- [Data block]

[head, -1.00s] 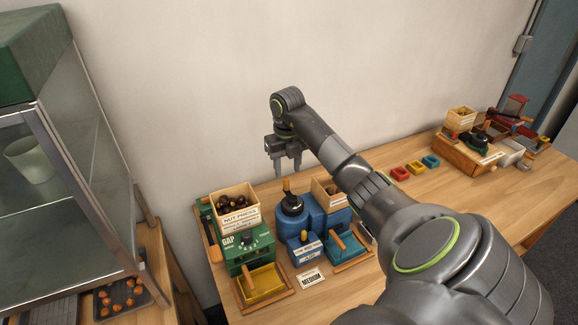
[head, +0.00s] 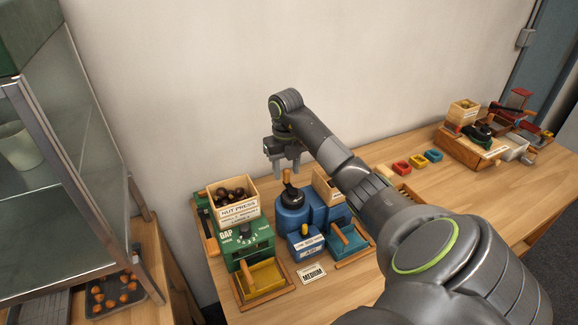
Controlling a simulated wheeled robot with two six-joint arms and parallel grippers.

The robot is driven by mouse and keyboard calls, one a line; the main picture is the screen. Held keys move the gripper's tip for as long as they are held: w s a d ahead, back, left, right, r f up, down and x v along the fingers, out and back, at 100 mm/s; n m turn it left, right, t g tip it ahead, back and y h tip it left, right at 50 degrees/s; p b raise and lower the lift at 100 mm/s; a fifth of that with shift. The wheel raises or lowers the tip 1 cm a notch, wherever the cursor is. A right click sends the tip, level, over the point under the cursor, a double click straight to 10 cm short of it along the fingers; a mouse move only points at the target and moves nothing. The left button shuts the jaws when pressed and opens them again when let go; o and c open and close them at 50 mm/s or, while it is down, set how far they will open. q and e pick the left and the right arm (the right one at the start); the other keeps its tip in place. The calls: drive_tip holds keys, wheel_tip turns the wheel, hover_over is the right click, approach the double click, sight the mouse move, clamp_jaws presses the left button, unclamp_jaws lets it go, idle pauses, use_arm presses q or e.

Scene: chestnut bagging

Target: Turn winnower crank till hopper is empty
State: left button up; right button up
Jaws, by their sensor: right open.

- [Short exercise] Give back exactly the lines beginning at the one with "Scene: chestnut bagging" and ending at the final line of the material; both boundary lines belong in it.

- [Solution to the exercise]
Scene: chestnut bagging

Target: Turn winnower crank till hopper is empty
State: left button up; right button up
Jaws, by their sensor: right open.

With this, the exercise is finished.